United States Fidelity & Guaranty Co. v. Western Seafood Co.

67 P.2d 892 | Wash. | 1937

The plaintiff brought this action seeking subrogation to the right of a creditor to maintain an action against a debtor, of which the plaintiff was surety and had paid the debt, and for a judgment against a defendant which had no contract relation either with the creditor or the debtor. The cause came on for trial before the court without a jury, and, at the conclusion of the plaintiff's evidence, the defendant moved for a nonsuit, which motion was sustained, and a judgment was entered dismissing the action with prejudice. Thereafter the plaintiff moved for a vacation of the judgment, which motion was also denied. The plaintiff then appealed from the judgment, and also from the order refusing to vacate.

The facts are these: E.A. Sims and Harriet E. Sims, his wife, were the owners of a fish cannery located at Port Townsend, in Jefferson county.
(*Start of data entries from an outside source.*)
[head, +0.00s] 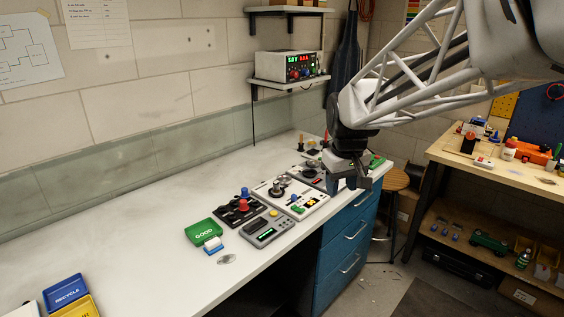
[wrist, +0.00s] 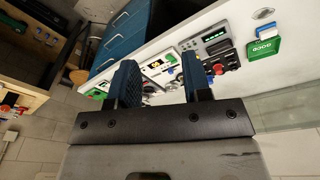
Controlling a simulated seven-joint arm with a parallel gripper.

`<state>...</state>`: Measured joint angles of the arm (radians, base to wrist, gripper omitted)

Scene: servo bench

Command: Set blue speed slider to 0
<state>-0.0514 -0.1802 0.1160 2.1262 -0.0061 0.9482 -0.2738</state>
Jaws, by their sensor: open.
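A blue knob (head: 244,192) stands next to a red knob (head: 243,205) on a dark control panel (head: 228,216) on the bench; I take it for the blue speed slider. Its scale and setting are too small to read. In the wrist view the red knob (wrist: 218,69) shows just right of the right finger. My gripper (head: 350,184) is open and empty, above the right end of the bench, well right of the blue knob and apart from it. Its two fingers (wrist: 160,82) also show in the wrist view, with panels beyond them.
A white panel (head: 270,187) and a grey box with a display (head: 266,232) sit beside the dark panel. A green GOOD tray (head: 203,232) lies at left. A blue RECYCLE bin (head: 66,291) stands at the front left.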

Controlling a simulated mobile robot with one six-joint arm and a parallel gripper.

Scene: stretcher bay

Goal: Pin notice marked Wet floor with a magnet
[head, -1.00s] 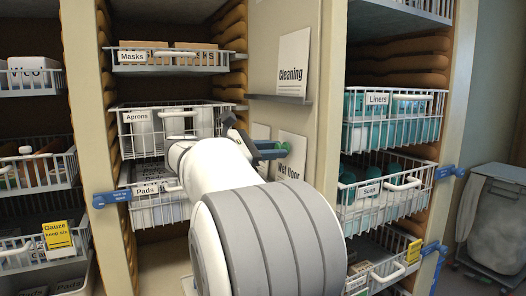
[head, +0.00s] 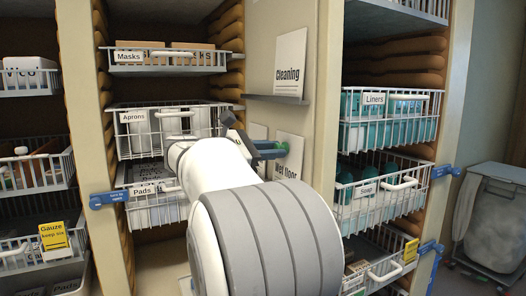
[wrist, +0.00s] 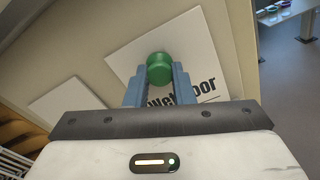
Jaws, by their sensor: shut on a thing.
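The notice marked Wet floor (head: 289,170) is a white sheet on the beige panel between the shelf bays, below the Cleaning notice. Its lower part is hidden by my arm in the head view. In the wrist view the notice (wrist: 205,85) looks tilted, with its lettering partly covered by my gripper. My gripper (head: 271,150) is shut on a green round magnet (wrist: 160,68). The magnet is in front of the upper part of the notice; I cannot tell whether it touches the sheet.
A Cleaning notice (head: 289,62) stands on a narrow grey ledge (head: 278,98) above. Another white sheet (wrist: 66,105) is to the left of the Wet floor notice. Wire baskets labelled Aprons (head: 160,132) and Liners (head: 392,120) flank the panel.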

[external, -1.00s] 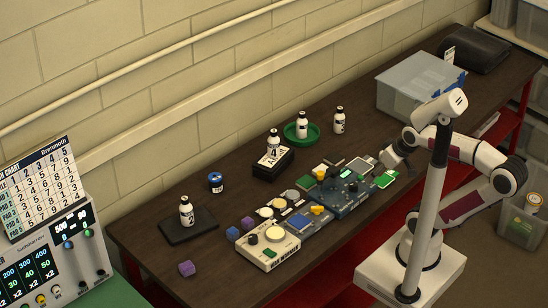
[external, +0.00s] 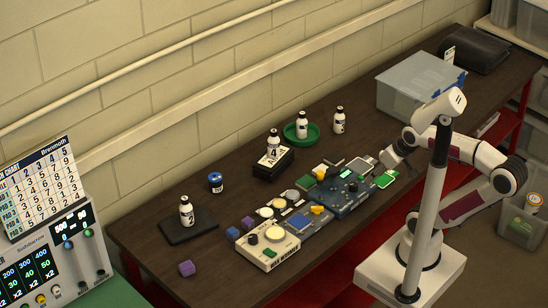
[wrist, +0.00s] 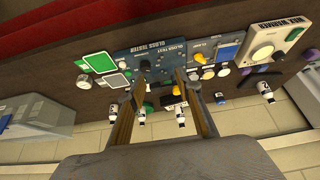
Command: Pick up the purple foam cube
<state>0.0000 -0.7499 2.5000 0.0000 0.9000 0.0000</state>
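A purple cube (external: 186,268) sits alone on the dark bench near its front left edge in the external view. A second purple cube (external: 248,223) and a blue cube (external: 233,234) sit close together left of the row of devices. Small purple and blue shapes also show at the right in the wrist view, too small to tell apart well. My gripper (wrist: 159,73) is open in the wrist view, with nothing between its fingers, above the devices. In the external view my gripper is at the right end of the device row, far from the cubes.
A white device with a round dial (external: 268,247) stands near the cubes. Bottles stand on a dark mat (external: 205,233), a black box (external: 285,165) and a green dish (external: 313,137). A clear bin (external: 415,92) is at the right. The bench around the front left cube is clear.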

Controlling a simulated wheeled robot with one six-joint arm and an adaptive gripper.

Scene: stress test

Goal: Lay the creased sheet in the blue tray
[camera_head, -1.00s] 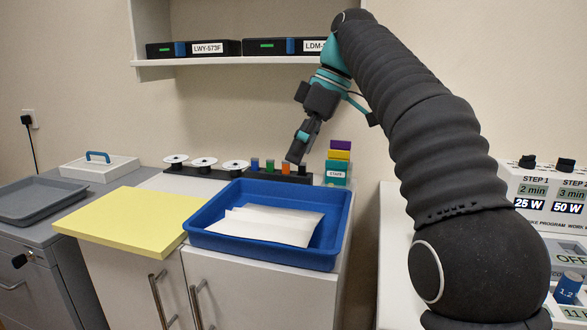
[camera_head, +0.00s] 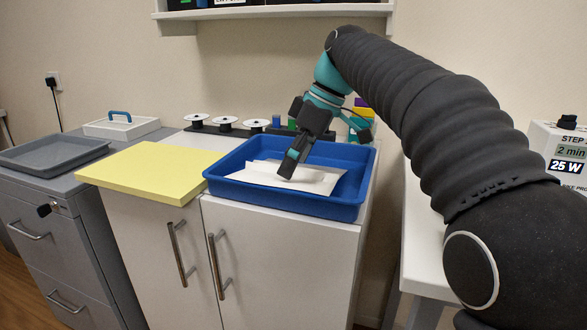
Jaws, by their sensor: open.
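The creased white sheet (camera_head: 262,175) lies inside the blue tray (camera_head: 290,203), with its folds raised a little. The tray stands on the white cabinet, near its front edge. My gripper (camera_head: 286,172) points down over the sheet, inside the outline of the tray. Its fingertips overlap the sheet in the picture; I cannot tell whether they touch it. The gap between the fingers is hard to see from here. Nothing shows held in the gripper.
A yellow board (camera_head: 150,172) lies left of the blue tray. A grey tray (camera_head: 50,154) and a white lidded box (camera_head: 121,126) with a blue handle stand further left. White spools (camera_head: 227,122) stand behind the tray. A shelf (camera_head: 275,12) hangs above.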

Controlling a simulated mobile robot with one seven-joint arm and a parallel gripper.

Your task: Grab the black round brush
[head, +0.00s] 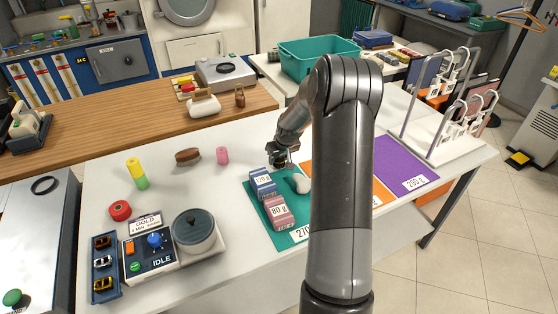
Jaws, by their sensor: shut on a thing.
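My gripper (284,154) is at the far edge of the green mat (256,207) on the white table, partly hidden by my arm. It is shut on a small dark thing (277,160), which looks like the black round brush. The thing is small in the head view, and its lower part is hard to make out. I cannot tell whether it touches the table or mat.
Two labelled blocks, blue (262,182) and pink (278,212), stand on the green mat. A brown oval brush (188,156) and a pink cylinder (222,155) are to the left. Orange and purple (404,165) mats and a white rack (462,135) are to the right.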

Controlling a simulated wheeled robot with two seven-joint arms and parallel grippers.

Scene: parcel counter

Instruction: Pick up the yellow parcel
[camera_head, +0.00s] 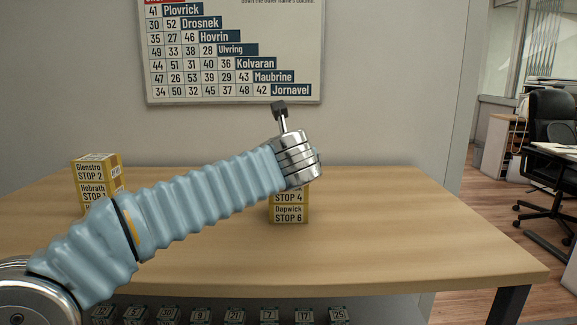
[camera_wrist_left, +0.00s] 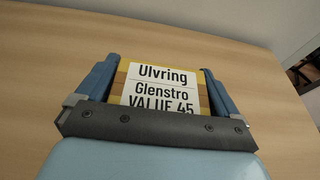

During the year 1931, the cannery was operated under lease by the Washington Fishermen's Co-Operative Packing Company. During that year the packing company gave, as the law required, a bond to secure the salmon catch tax due the fisheries department of the state of Washington, and the appellant, the United States Fidelity Guaranty Company, was surety upon this obligation to pay the tax. During the year mentioned, the packing company became indebted to the state for and on account of salmon catch taxes in the sum of approximately three thousand dollars. The packing company paid a portion of this indebtedness, leaving a balance due the state of about twenty-six *202 hundred dollars. June 30, 1933, the owners of the cannery leased the same to Western Seafood Company, a corporation organized under the laws of this state. By this lease, it was provided that:

"Certain accounts owed by the Washington Fishermen's Co-Operative Packing Company and due the state fisheries department . . . are to be paid immediately by the lessee (Western Seafood Company), and are deductible from the rental payable to the lessors, if any, and are not considered a part of the operating expense of this lease."

The Western Seafood Company paid on account of the debt approximately six hundred dollars, leaving a balance due in the sum of two thousand dollars. Subsequently, the appellant, the surety for the Washington Fishermen's Co-Operative Packing Company, paid the two thousand dollars and thereafter brought this action seeking to hold the Western Seafood Company liable.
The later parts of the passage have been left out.